No building regulations, no engineering and no inspection caused death, and will cause death in the future. But a lot of building will continue in this way in Haiti because it is the poorest country in Latin America. Chile on the other hand is the richest country in Latin America.
Earthquake preparedness and drills saved lives
Chile is quite used to seismic activity, Haiti was not. There was no living Haitian who had experienced an earthquake in Port-au-Prince, people didn’t know what to do, they panicked.
"It's not like that in Chile" says Cartes, "people in Chile are brought up with earthquake drills for evacuation and protection. When the earthquake struck people got under doorframes and away from shattering windows".
Tsunami consciousness and distrust of official announcements saved lives
Most of the people who died in Chile died because of the tsunami.

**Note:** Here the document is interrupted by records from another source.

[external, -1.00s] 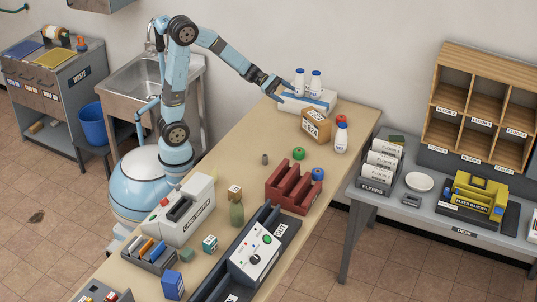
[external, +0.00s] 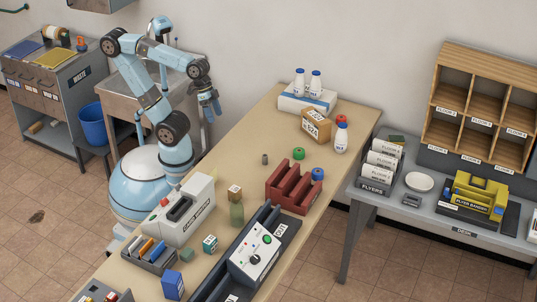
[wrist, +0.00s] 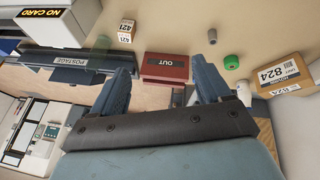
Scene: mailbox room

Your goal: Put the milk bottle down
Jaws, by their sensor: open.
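Two white milk bottles with blue caps (external: 299,82) (external: 316,84) stand upright side by side on a white and blue box (external: 298,103) at the table's far end. A third white bottle (external: 341,138) stands upright on the table near its right edge. My gripper (external: 209,113) hangs with its fingers pointing down, left of the table's far part and well away from all three bottles. Its fingers (wrist: 165,85) are spread apart and empty in the wrist view.
A brown parcel (external: 316,127) lies just in front of the white and blue box. The table's left far part is clear.

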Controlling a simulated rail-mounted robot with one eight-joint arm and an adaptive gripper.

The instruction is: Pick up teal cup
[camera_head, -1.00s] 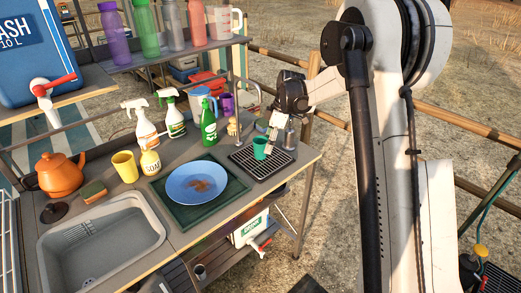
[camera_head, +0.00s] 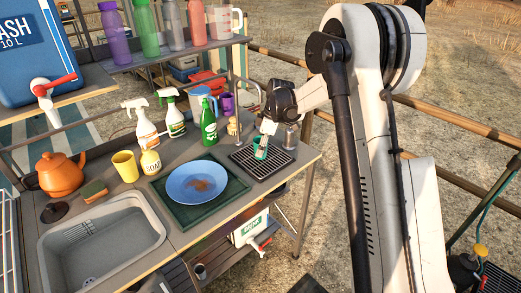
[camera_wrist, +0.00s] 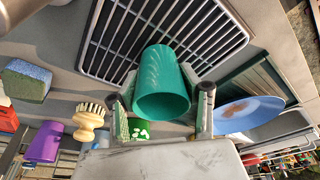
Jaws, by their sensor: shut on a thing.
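The teal cup (camera_head: 261,149) is at the black drip grate on the right of the counter. It also shows large in the wrist view (camera_wrist: 162,85), with its open mouth toward the camera. My gripper (camera_head: 263,146) reaches down to the cup, and its two fingers stand on either side of it in the wrist view (camera_wrist: 165,112). The gripper is shut on the cup. Whether the cup's base still touches the grate cannot be told.
The drip grate (camera_head: 248,166) lies under the cup. A blue plate (camera_head: 188,187) on a green tray is to the left. A green bottle (camera_head: 209,128), a purple cup (camera_head: 227,103) and a wooden brush (camera_wrist: 88,122) stand close by. A faucet rises behind.

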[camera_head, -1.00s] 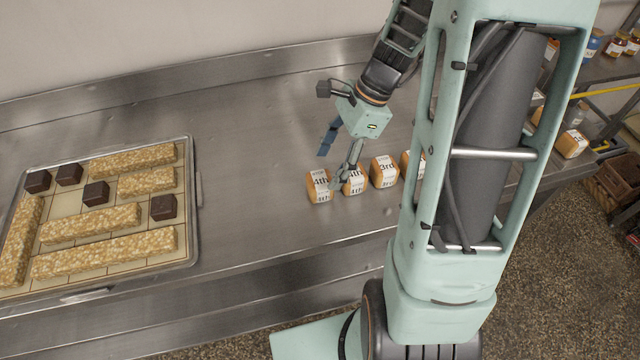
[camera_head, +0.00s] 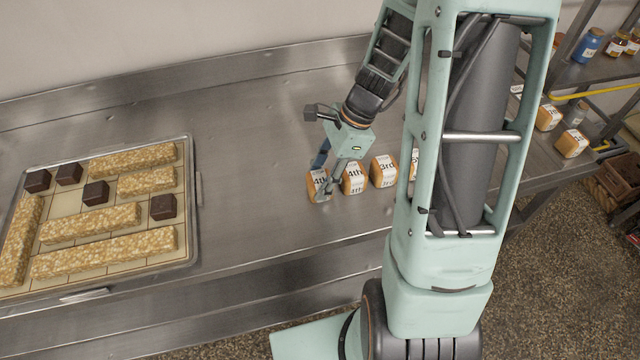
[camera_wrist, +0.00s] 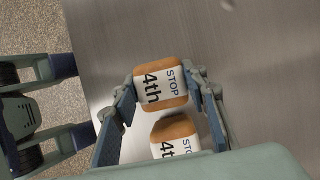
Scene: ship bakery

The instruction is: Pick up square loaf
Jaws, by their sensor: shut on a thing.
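Small square loaves with white printed bands stand in a row on the steel counter in the head view. My gripper (camera_head: 328,174) is down at the left end of the row, its fingers on both sides of the leftmost "4th" loaf (camera_head: 316,186). In the wrist view this "STOP 4th" loaf (camera_wrist: 161,86) lies between my two fingertips (camera_wrist: 162,88), and the gripper is shut on it. The loaf still appears at counter level. A second "4th" loaf (camera_head: 354,179) stands just right of it, and also shows in the wrist view (camera_wrist: 176,129). A "3rd" loaf (camera_head: 384,172) stands further right.
A tray (camera_head: 194,215) with oat-coloured bars and dark cubes lies on the left of the steel counter (camera_head: 255,150). The counter between tray and loaves is clear. More loaves (camera_head: 571,144) sit at the right. Shelves with jars (camera_head: 588,45) stand at the back right.

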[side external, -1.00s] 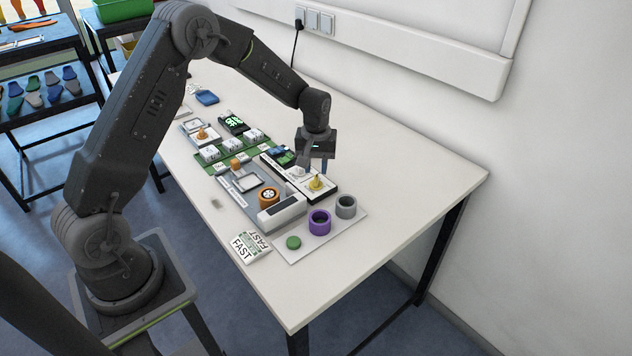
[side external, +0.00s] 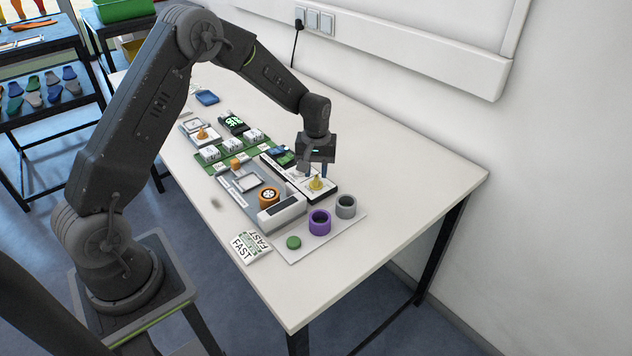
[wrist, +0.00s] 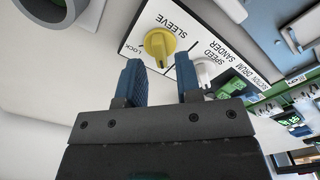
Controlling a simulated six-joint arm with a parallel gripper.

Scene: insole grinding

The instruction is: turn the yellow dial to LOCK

The Chilean earthquake launched three big waves. When the first hit the Chilean coast it was an eight metre wall of water travelling at around 500 miles an hour, the speed of an airliner.
People who live by Chile’s long coast, fishing communities, are conscious of the risk of tsunamis, and know that they follow earthquakes. They saved themselves by evacuating.
The Chilean President, based on completely erroneous information from the Chilean military, announced on radio and television that there was not going to be a tsunami, and that people could return to their houses. But distrust of this announcement among the fishing communities saved a great many lives, they left their houses and went to higher ground and stayed there. "Most of the people who died in the tsunami were tourists" explains Cartes, they were visitors who didn’t have a great awareness or fear of the risks of tsunami.
ACT and disaster risk reduction
Disaster Risk Reduction activities form a major part of ACT Alliance’s work in areas of risk. Participatory vulnerability assessments help communities to prepare to reduce vulnerabilities, to prepare for disasters and to prevent disasters. Long-term development work aims to make communities more resilient to disasters when they do happen.
ACT members Centro Ecuménico Diego de Medellin and FASIC are members of the Inter-eclesial Committee for Emergencies in Chile along with their long-term partners SEPADE, EPES and IELCH. Michel Cartes, quoted here, is working with SEPADE.